## WHAT TO DO
Work out how many lines of the records hold the string "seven", and reply with that number alone.

## DATASET EXTRACT
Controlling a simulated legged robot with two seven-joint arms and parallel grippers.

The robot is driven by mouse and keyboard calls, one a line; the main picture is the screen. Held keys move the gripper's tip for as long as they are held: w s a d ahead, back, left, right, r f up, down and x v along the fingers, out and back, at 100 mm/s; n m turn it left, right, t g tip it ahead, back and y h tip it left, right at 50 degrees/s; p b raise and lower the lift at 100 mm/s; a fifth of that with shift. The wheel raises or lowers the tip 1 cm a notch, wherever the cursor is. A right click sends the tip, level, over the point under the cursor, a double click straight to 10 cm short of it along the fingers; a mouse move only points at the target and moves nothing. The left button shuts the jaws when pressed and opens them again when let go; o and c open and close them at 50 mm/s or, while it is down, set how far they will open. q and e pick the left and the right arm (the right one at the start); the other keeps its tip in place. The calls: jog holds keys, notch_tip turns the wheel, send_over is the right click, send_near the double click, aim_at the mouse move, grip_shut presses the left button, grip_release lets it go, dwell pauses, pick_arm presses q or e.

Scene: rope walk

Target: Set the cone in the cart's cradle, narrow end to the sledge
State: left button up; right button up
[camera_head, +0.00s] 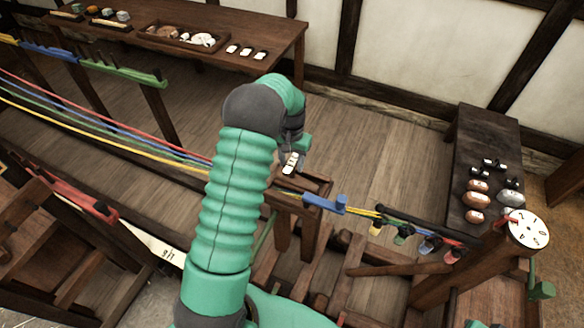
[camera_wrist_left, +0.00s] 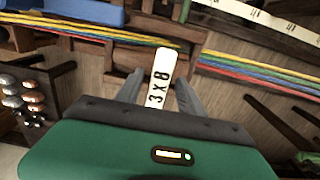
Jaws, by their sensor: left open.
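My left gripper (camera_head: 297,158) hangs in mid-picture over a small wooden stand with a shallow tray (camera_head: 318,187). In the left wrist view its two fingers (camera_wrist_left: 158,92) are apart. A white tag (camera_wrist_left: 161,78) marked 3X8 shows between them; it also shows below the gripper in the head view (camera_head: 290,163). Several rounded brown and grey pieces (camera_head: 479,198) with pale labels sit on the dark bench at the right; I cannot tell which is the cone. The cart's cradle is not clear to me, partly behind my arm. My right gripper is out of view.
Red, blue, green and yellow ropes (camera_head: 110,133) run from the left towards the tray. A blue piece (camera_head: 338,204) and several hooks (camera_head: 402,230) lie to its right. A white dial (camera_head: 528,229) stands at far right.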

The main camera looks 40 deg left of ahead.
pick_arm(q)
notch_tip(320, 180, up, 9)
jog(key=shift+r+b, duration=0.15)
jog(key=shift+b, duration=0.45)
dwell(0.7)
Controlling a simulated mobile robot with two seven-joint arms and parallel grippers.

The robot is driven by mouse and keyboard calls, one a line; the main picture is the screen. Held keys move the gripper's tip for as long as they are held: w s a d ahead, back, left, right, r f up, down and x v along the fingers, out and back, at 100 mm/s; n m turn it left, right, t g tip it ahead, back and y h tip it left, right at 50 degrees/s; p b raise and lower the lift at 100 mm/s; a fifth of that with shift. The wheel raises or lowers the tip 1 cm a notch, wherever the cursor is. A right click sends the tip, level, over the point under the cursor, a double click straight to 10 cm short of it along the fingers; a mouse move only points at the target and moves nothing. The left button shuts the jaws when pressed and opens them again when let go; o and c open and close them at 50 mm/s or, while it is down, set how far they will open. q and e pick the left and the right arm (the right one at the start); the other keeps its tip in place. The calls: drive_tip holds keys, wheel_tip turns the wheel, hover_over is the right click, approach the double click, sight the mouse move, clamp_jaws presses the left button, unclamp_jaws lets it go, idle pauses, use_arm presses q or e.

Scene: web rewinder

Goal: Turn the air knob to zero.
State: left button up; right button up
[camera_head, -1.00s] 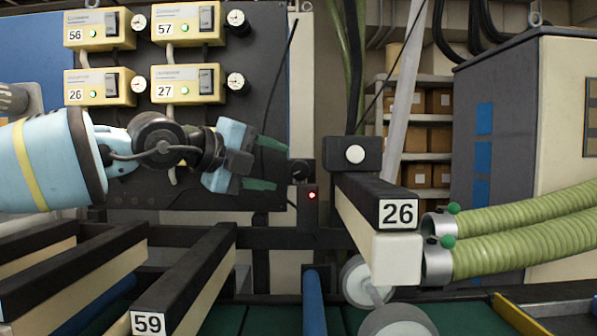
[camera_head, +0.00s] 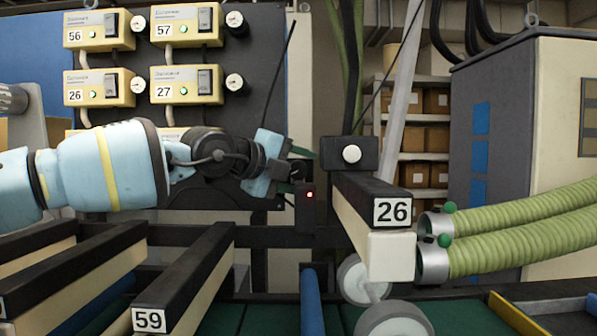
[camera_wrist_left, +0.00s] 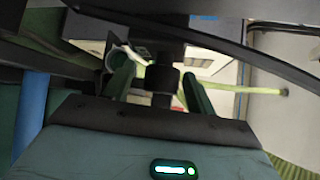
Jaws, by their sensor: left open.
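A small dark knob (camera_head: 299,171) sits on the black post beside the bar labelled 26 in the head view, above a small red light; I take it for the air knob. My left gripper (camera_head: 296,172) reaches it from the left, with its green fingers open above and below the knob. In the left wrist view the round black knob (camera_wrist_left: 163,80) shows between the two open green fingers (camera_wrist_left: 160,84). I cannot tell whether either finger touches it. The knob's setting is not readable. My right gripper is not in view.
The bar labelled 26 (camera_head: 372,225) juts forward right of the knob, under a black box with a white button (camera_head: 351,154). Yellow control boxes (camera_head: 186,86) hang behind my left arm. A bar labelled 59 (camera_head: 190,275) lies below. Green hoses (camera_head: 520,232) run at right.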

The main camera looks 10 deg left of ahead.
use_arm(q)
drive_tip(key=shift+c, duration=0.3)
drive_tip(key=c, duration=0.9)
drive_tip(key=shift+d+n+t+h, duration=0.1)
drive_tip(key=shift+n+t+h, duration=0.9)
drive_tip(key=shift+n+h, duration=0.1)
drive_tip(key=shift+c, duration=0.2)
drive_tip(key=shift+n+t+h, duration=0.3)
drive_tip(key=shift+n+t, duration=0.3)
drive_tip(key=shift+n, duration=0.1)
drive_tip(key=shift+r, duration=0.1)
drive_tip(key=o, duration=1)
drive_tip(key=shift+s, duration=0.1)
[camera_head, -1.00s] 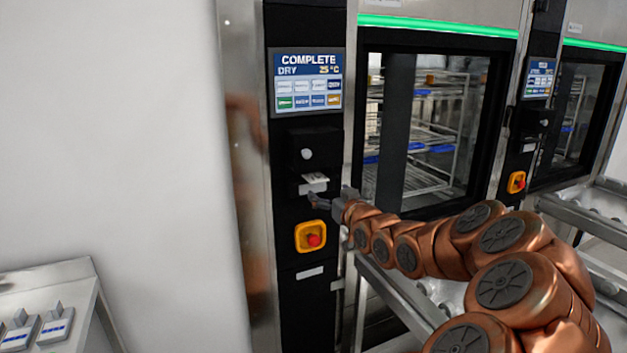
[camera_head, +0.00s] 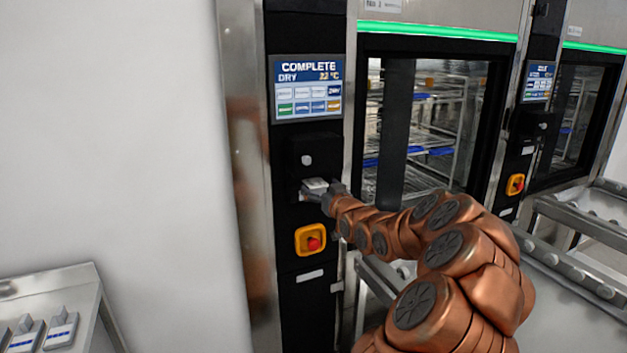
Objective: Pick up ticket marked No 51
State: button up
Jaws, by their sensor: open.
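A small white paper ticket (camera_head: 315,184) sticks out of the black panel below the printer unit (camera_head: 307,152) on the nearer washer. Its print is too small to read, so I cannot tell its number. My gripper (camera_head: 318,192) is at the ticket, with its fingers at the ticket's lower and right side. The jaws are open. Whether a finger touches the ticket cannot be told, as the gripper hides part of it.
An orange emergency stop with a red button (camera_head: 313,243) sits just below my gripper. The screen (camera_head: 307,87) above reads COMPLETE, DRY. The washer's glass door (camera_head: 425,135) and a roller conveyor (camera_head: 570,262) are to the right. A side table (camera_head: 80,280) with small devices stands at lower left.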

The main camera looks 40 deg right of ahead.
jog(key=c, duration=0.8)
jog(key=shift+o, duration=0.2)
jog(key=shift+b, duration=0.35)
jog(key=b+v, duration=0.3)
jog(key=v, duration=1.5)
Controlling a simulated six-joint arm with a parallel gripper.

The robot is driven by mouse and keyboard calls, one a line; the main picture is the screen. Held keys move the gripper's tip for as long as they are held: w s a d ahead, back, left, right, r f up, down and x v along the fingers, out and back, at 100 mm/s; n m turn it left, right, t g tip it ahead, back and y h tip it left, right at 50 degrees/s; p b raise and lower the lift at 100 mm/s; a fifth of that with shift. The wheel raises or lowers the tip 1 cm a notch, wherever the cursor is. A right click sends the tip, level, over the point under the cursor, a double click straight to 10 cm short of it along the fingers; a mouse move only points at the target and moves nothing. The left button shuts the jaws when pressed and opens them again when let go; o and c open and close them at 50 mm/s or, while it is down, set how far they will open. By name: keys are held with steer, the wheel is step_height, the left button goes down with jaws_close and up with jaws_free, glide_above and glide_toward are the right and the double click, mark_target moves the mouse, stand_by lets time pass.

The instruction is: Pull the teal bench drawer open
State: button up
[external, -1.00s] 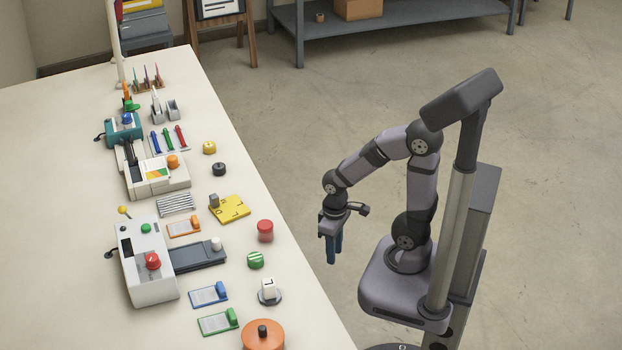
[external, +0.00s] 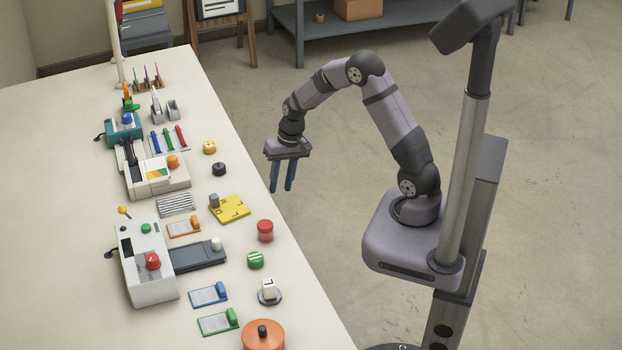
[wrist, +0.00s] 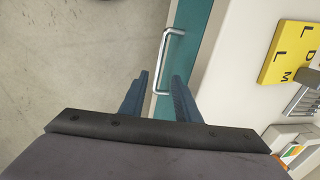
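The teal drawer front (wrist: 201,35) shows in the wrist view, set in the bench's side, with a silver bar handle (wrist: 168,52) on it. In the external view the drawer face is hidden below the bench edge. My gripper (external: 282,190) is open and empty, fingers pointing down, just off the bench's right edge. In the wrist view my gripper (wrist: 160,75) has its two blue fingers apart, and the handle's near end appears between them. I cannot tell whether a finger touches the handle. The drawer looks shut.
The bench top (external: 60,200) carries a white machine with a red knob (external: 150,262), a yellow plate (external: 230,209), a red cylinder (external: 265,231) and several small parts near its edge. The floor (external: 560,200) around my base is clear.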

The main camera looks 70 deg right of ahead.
==
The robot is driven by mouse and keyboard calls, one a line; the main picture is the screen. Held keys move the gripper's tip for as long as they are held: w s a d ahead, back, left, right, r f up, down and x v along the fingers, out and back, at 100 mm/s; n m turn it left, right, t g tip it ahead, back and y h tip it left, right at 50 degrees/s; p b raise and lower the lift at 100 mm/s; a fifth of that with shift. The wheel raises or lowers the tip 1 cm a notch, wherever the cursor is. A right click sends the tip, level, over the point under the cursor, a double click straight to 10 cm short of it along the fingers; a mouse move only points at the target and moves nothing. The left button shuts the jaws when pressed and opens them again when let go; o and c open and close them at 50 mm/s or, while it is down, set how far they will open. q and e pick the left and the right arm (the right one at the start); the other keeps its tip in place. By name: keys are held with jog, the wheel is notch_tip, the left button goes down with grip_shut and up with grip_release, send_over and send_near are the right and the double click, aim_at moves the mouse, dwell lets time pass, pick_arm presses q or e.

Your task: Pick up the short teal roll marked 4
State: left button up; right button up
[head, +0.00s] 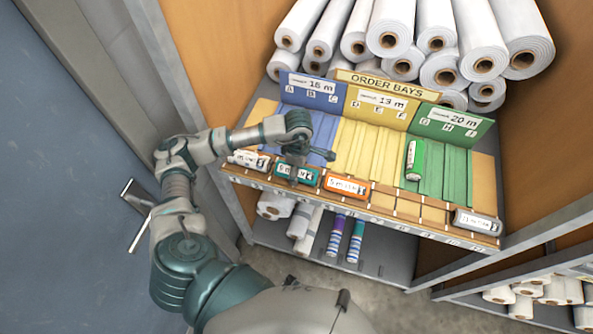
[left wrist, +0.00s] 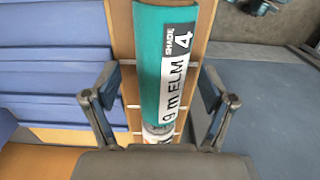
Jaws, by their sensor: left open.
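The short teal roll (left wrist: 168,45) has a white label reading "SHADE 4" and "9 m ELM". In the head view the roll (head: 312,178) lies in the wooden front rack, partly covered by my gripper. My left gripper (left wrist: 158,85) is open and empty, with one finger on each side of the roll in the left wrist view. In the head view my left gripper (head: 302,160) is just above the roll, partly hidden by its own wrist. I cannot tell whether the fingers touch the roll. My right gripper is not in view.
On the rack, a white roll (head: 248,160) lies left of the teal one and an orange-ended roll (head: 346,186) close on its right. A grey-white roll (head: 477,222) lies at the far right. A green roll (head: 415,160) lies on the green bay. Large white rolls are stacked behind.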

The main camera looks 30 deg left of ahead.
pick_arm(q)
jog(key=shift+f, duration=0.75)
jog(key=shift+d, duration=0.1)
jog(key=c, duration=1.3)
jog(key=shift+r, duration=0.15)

## FINISHED EXERCISE
2